Disruption, by definition, indicates an unexpected development that can have an impact on current and future operations ("Tech or terrorism, govts must be ready for disruptions: Tharman"; Sept 17).
While we cannot predict or stop disruptions, we should also not resign ourselves to apathy, complacency and passiveness. We can foster the right conditions to pioneer, respond to, and leverage disruptions to strengthen our growth.
At a macro level, technology may move at a faster pace than policymakers can fully make sense of. Therefore, they should adopt a light touch in their regulatory roles.
The tendency by the authorities to overprotect consumers may unintentionally prevent consumers from taking personal responsibility, becoming more mature and taking calculated risks to improve their lives.
The authorities should adopt a "maximum opportunity and minimum barrier" criteria for crafting and implementing policies.
In a borderless world where commerce is increasingly transacted on the Internet, tracking business ownership and transfer accounting becomes increasingly complex.
The authorities need to constantly upgrade their knowledge and expertise to ensure that they will not be misled, resulting in potential loss of tax revenues and other consequences.
They should continue to invest in building the infrastructure to support an innovative, high-tech and digital environment.
They also need to prepare people for all plausible scenarios and be ahead of the game.
For instance, the authorities can continue to improve the availability and affordability of top-speed Internet access.
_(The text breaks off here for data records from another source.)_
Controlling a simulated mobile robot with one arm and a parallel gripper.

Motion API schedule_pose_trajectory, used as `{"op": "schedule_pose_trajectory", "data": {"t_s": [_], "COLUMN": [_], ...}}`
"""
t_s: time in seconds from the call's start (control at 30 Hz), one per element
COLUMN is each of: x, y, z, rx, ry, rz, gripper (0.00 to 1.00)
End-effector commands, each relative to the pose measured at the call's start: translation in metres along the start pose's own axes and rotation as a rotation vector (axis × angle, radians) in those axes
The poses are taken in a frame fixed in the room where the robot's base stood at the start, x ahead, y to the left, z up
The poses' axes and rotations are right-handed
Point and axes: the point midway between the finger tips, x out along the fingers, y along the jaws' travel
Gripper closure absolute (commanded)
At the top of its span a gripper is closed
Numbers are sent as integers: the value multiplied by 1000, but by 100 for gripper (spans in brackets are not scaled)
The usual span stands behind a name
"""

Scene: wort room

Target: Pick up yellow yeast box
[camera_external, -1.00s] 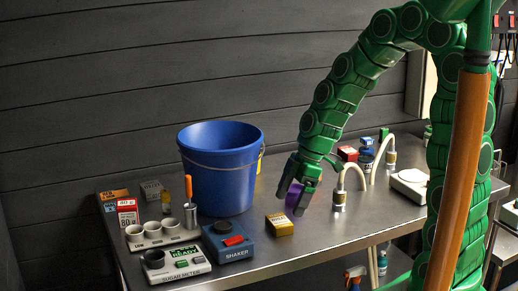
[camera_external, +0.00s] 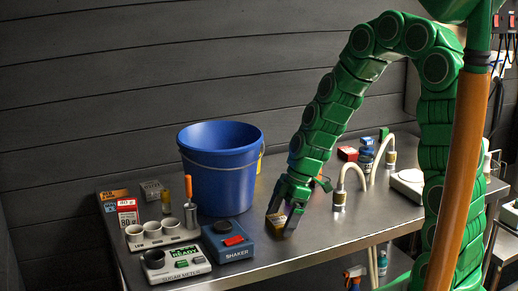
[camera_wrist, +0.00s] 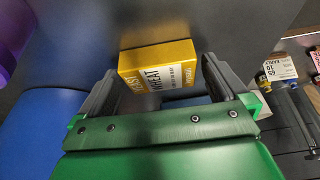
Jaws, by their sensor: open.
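The yellow yeast box (camera_wrist: 160,68) lies on the steel table in the wrist view, its printed label facing the camera. In the external view the box (camera_external: 279,219) is mostly hidden by my fingers, in front of the blue bucket and to the right of the shaker. My gripper (camera_external: 281,222) is open and low over the box, pointing down. In the wrist view my gripper (camera_wrist: 158,85) has a dark finger on each side of the box. I cannot tell whether either finger touches it.
The blue bucket (camera_external: 219,170) stands behind and left of my gripper, and the blue shaker (camera_external: 228,240) is close on the left. Curved pipes with metal ends (camera_external: 339,200) stand close on the right. A purple thing (camera_wrist: 8,40) shows at the wrist view's left edge.

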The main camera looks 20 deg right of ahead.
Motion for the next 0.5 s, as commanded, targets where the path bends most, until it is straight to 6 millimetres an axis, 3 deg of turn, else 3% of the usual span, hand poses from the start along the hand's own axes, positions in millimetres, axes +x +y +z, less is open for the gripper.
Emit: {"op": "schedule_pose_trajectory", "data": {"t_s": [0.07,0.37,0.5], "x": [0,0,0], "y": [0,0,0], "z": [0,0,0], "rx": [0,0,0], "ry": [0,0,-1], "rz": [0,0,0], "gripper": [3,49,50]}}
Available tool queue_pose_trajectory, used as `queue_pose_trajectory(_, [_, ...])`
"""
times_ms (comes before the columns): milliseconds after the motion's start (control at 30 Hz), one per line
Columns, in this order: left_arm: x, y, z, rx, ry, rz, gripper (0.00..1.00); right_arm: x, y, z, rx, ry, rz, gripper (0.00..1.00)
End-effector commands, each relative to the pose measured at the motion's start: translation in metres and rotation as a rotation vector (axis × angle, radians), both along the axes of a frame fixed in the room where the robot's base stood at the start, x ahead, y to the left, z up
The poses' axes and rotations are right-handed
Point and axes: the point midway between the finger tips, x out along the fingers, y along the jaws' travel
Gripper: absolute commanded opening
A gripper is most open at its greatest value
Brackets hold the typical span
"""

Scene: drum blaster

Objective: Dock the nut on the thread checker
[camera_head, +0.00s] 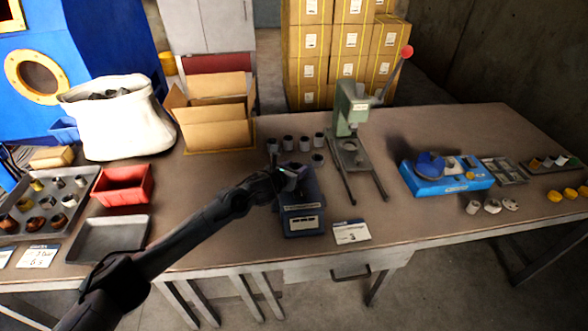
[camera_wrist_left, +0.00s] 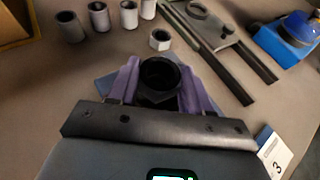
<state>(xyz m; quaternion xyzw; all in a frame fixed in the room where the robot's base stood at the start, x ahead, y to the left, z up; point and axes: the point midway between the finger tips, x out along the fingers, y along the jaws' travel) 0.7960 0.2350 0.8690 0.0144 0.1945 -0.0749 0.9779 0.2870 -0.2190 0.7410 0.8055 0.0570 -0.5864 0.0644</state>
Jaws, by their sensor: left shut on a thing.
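A dark hex nut (camera_wrist_left: 160,98) with a round hole sits between the two purple-grey fingers of my left gripper (camera_wrist_left: 160,76) in the left wrist view. My left gripper also shows in the head view (camera_head: 286,178), over the blue box-shaped device with a white label (camera_head: 302,222), which looks like the thread checker. A blue part of it shows beside the fingers in the left wrist view (camera_wrist_left: 106,85). The gripper body hides most of the device there. I cannot tell whether the nut touches it. My right gripper is not in view.
Several grey cylinders (camera_head: 304,144) stand behind the device, with a light hex nut (camera_wrist_left: 160,40) nearby. A green press (camera_head: 350,110) stands to the right. A card marked 3 (camera_head: 351,232) lies at the front. A red bin (camera_head: 124,186) and an empty tray (camera_head: 108,238) are left.

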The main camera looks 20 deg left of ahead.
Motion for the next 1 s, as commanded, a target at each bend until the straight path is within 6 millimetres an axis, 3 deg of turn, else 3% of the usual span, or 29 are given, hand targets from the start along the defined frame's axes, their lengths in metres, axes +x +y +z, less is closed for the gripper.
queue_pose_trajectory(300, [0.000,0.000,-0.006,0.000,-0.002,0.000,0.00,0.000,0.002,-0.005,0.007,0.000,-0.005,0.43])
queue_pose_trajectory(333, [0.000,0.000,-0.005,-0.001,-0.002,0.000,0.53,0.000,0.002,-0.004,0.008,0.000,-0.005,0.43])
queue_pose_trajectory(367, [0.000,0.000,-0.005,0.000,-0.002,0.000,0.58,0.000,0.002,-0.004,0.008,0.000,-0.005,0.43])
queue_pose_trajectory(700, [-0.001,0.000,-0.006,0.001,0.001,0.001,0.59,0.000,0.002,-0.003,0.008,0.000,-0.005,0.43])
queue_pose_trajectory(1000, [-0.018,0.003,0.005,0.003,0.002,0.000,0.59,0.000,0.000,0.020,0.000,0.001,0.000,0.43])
They can ensure that the necessary tools and resources to profit from technological innovations are within the reach and means of the people.
On a micro level, people need to have the confidence, capacity and capability to believe that the future does not have to be an unchangeable reality but a controllable possibility.
They need to identify gaps that cannot be adequately plugged by technology and capitalise on these gaps to have a more stable, secure and sustainable career.
For instance, while automated technology, including robots and drones, may eventually take over most of our work, they may not be able to perform creative, aesthetic and personalised tasks.
Disruptions do not have to be a pitfall; they can be a platform for shaping our next phase of prosperity and progress. How we respond can strengthen our future growth.